— Objective —
Copy all the material below, exactly as it stands.

— Data segment —
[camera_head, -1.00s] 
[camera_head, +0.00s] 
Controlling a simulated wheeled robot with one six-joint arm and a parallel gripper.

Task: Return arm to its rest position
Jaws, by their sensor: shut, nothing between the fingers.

— Worked answer —
[camera_head, -1.00s] 
[camera_head, +0.00s] 
Controlling a simulated wheeled robot with one six-joint arm and a parallel gripper.

Task: Return arm to its rest position
Jaws, by their sensor: shut, nothing between the fingers.

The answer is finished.